ALM-43029 JDBCServer Job Submission Timed Out

This section applies only to MRS 3.5.0 or later.

Alarm Description

After a user submits a JDBC job, the system attempts to create a JDBCServer process and establish a session connection. This alarm is generated if the preset thresholds are exceeded before the connection is established. There are two configuration parameters affecting alarm triggering:

spark.thriftserver.proxy.create.session.monitor.enabled: whether to enable the alarm function. The default value is true for the cluster.
spark.thriftserver.proxy.create.session.timeout.threshold: Maximum time allowed for submitting a JDBC job. This alarm is reported when the system detects that the job does not start after the threshold is exceeded. The unit is second. The default value is 180s.

Alarm Attributes

Alarm ID	Alarm Severity	Auto Cleared
43029	Major	No

Alarm Parameters

Type	Parameter	Description
Location Information	Source	Specifies the cluster for which the alarm was generated.
	ServiceName	Specifies the service for which the alarm was generated.
	RoleName	Specifies the role for which the alarm was generated.
	HostName	Specifies the host for which the alarm was generated.
Additional Information	User_Queue	Name of the user who submits the alarm and the queue for which the alarm is generated.

Impact on the System

The JDBC job submission time increases due to high system load, which may also affect the job execution efficiency. The job can start properly after this alarm is reported because the detection is asynchronous.

Possible Causes

The JDBCServer on the node is overloaded. The cluster health reflected by the system metrics and job execution status is not good.

Handling Procedure

Check the JDBCServer instance for which the alarm is generated.

On FusionInsight Manager, choose O&M > Alarm > Alarms and select the alarm whose ID is 43029. Check the role name and the IP address of the host where the alarm is generated in Location.

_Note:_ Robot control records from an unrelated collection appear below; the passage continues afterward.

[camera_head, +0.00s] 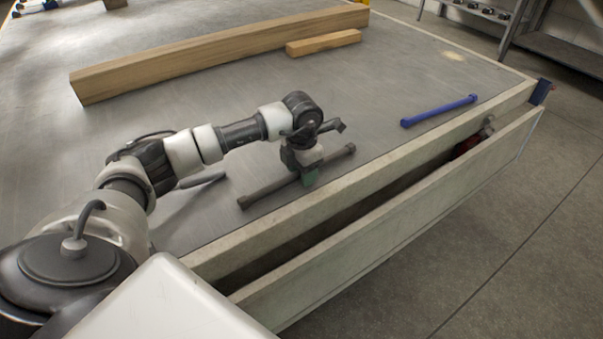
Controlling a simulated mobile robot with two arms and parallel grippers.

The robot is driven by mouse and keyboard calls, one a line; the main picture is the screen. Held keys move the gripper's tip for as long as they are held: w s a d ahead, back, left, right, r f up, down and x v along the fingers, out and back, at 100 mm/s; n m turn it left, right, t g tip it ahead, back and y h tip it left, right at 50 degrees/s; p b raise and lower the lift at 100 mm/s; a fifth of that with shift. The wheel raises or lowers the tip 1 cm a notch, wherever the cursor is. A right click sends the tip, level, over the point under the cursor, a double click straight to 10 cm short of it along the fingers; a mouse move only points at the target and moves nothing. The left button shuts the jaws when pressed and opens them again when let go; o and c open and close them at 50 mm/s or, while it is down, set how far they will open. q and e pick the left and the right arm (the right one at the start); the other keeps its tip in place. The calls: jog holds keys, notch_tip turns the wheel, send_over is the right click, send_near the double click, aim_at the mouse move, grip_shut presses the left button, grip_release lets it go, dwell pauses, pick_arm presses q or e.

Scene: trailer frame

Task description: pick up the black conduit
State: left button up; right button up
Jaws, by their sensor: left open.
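The black conduit (268,190) is a dark straight tube with thicker ends. It lies on the grey trailer bed near the front edge, running from lower left to upper right. My left gripper (308,177) points down over the middle of the conduit and hides that part of it. It is open, with its fingers at the conduit; whether they touch it I cannot tell. My right gripper is not in view.
A blue conduit (439,110) lies to the right on the bed. A long wooden beam (220,50) and a short wooden block (324,42) lie behind. A raised rim (370,182) and a side board (400,212) with a gap between them border the bed.

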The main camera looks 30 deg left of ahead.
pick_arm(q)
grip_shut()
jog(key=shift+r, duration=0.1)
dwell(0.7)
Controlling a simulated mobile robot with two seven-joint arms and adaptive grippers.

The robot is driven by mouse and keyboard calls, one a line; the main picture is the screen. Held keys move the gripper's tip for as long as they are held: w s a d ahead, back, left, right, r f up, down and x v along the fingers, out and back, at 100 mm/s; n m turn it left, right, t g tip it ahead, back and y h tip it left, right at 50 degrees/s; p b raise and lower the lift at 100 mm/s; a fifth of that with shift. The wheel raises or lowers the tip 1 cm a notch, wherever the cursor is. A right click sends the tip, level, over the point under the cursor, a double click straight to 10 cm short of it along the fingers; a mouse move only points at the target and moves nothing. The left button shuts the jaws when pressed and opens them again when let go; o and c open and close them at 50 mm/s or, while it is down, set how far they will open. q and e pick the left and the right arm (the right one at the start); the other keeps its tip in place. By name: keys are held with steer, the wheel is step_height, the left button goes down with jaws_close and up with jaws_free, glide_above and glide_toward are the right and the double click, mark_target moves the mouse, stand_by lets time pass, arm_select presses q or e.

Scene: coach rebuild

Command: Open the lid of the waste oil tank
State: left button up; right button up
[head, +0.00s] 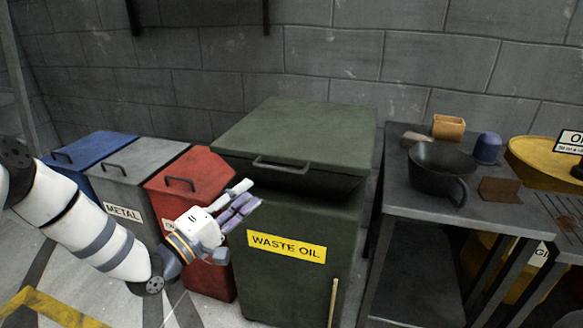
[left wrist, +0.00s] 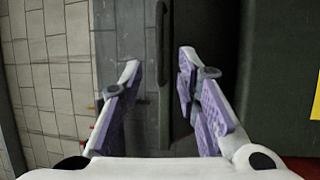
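The waste oil tank (head: 270,285) is a dark green bin with a yellow "WASTE OIL" label. Its green lid (head: 300,135) lies on top, with a bar handle (head: 281,165) at its front edge. A dark band shows under that edge; I cannot tell whether it is a gap. My left gripper (head: 251,193) is open and empty in front of the tank, below and left of the handle. In the left wrist view the handle (left wrist: 163,60) appears between the spread purple-padded fingers (left wrist: 160,62), ahead of them. My right gripper is not in view.
Red (head: 200,175), grey (head: 145,160) and blue (head: 90,150) bins stand left of the tank. A metal table (head: 405,195) with a dark pan (head: 440,165) and small items stands close on its right. A block wall (head: 300,60) is behind.

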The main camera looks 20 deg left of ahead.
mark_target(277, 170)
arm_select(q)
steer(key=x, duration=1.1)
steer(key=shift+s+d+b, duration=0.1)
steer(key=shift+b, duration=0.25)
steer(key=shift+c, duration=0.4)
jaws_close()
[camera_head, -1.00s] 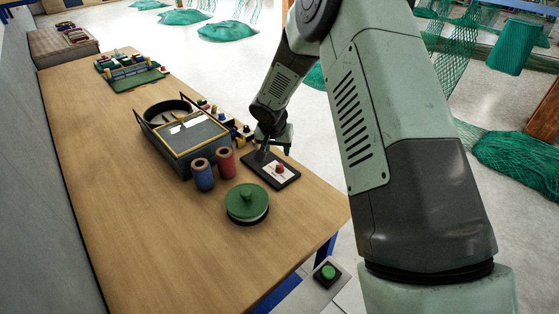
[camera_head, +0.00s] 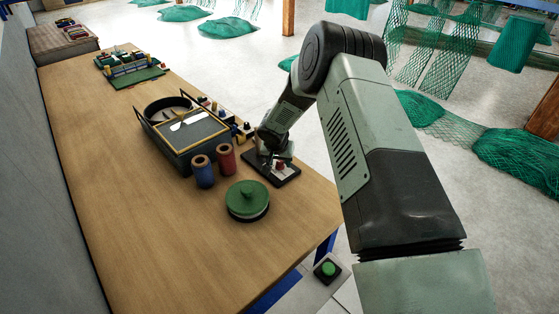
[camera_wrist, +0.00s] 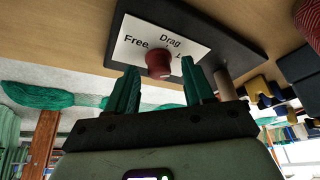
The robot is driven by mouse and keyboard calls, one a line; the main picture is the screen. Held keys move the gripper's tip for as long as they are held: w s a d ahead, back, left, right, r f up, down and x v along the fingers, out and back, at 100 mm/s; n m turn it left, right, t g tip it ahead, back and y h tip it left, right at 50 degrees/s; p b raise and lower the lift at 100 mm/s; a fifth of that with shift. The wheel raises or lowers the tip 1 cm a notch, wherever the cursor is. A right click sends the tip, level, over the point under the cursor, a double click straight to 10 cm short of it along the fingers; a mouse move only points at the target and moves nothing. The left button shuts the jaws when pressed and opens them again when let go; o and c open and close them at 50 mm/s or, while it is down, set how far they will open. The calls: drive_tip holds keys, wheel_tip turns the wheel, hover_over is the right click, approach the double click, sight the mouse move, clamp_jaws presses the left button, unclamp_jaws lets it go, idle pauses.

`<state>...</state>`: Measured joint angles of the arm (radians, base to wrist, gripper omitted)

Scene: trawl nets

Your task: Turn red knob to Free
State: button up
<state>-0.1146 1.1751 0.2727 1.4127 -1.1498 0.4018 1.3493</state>
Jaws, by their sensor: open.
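The red knob (camera_wrist: 158,64) stands on a white label (camera_wrist: 190,38) on a black panel (camera_wrist: 240,42), seen in the wrist view. The label reads "Free" at left and "Drag" in the middle; the word at right is mostly hidden by a finger. In the head view the knob (camera_head: 280,165) shows on the panel (camera_head: 290,179) near the table's right edge. My gripper (camera_wrist: 160,88) is open, its two green fingers either side of the knob and a little short of it in the picture. I cannot tell whether they touch it. The knob's pointer direction is not clear.
A blue spool (camera_head: 203,172) and a red spool (camera_head: 226,159) stand left of the panel, beside a black bin (camera_head: 160,141). A green lidded pot (camera_head: 247,199) sits in front. The table's left and front areas are clear.

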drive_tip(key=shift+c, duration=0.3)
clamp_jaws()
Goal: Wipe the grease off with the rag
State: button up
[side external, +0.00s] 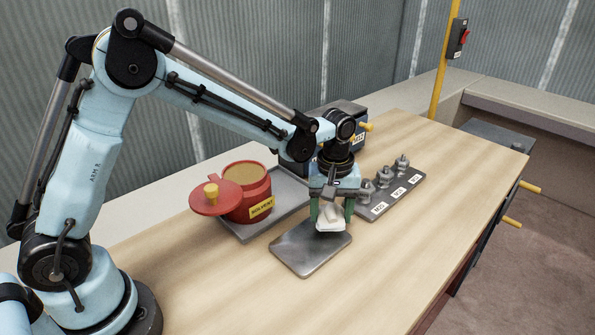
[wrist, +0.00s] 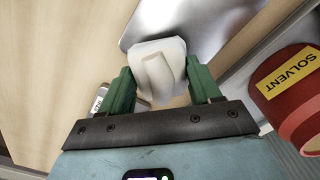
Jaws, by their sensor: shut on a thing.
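My gripper (side external: 330,213) is shut on a white rag (side external: 331,221). In the wrist view the rag (wrist: 160,70) is bunched between the two green fingers of the gripper (wrist: 160,92). The rag is at the far right part of a grey metal plate (side external: 305,254) lying on the wooden bench. I cannot tell whether the rag touches the plate. The plate also shows in the wrist view (wrist: 208,35), beyond the rag. Its visible surface has slightly darker patches, but I cannot tell clearly whether they are grease. The area under the rag is hidden.
A red solvent pot (side external: 258,205) with its red lid (side external: 216,198) leaning at its side stands on a grey tray (side external: 287,213). A labelled rack (side external: 407,187) holding several metal fittings is to the right. A dark box (side external: 296,146) is behind. The bench's front (side external: 400,270) is clear.

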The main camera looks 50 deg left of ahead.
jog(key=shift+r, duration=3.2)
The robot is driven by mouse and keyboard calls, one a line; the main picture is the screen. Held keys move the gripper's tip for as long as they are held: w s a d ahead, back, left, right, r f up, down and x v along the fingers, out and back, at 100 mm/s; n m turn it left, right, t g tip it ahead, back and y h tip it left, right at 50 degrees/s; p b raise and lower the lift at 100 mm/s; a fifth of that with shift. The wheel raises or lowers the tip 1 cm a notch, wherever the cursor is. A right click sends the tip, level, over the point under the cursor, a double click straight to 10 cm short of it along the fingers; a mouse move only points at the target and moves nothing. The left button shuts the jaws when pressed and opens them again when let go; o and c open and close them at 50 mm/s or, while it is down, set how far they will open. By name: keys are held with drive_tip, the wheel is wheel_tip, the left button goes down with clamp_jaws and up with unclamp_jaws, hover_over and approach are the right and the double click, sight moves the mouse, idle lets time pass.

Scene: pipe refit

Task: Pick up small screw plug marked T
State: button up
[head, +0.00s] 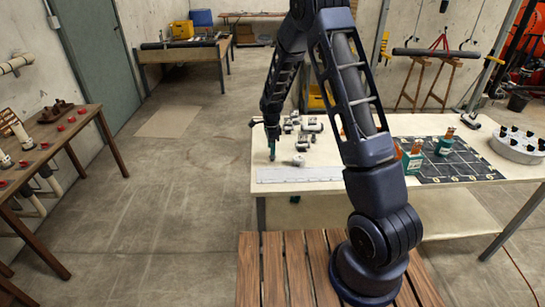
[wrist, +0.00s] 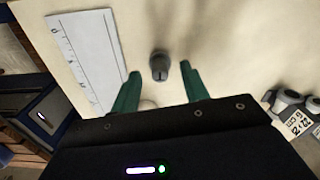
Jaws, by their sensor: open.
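A small dark grey plug (wrist: 159,66) with a rounded end stands on the pale tabletop in the wrist view. No T mark can be read on it, so I cannot tell whether it is the one named. My gripper (head: 271,155) is over the left end of the table in the head view, pointing down. In the wrist view its two green fingers are apart, one on each side of the plug in the picture, with nothing held. Whether the fingertips are level with the plug or above it I cannot tell. The plug cannot be made out in the head view.
A white marked strip (head: 300,174) lies along the table's front edge. Several grey fittings (head: 311,125) stand behind my gripper, and another (head: 298,160) lies to its right. A dark gridded mat (head: 458,168) and a round white holder (head: 518,146) are further right.

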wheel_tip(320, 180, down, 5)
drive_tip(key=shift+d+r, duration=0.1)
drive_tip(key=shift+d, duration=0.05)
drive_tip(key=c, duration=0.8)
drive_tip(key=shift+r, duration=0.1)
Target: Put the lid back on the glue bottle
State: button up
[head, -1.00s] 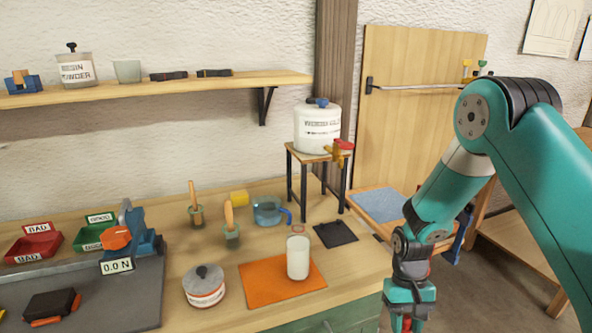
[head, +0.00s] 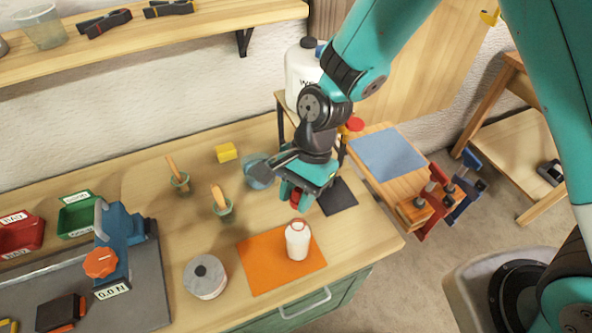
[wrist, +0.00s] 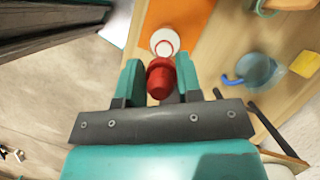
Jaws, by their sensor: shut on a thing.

Check the username and queue in Additional Information.

Re-executing Affected JDBCServer Jobs

Choose Cluster > Services > Yarn > ResourceManager (Active) to log in to the YARN web UI. Find the corresponding application based on the username and queue name in Additional Information and check whether the job submission is affected based on the driver log and Spark UI. Confirm and record the affected job to execute it again.
On FusionInsight Manager, choose Cluster > Services > Spark > Instances, click the JDBCServer for which this alarm is generated, and choose More > Restart Instance.
Choose O&M > Alarm > Alarms, search for the reported alarm, and click Clear in the Operation column.
Execute the affected job and check whether the alarm is triggered again for the job.
- If no, no further action is required.
- If yes, go to Step 6.

Collect fault information.

On FusionInsight Manager, choose O&M. In the navigation pane on the left, choose Log > Download.
Expand the Service drop-down list, and select Spark for the target cluster.
Click the edit icon in the upper right corner, and set Start Date and End Date for log collection to 10 minutes ahead of and after the alarm generation time, respectively. Then, click Download.
Contact O&M engineers and provide the collected logs.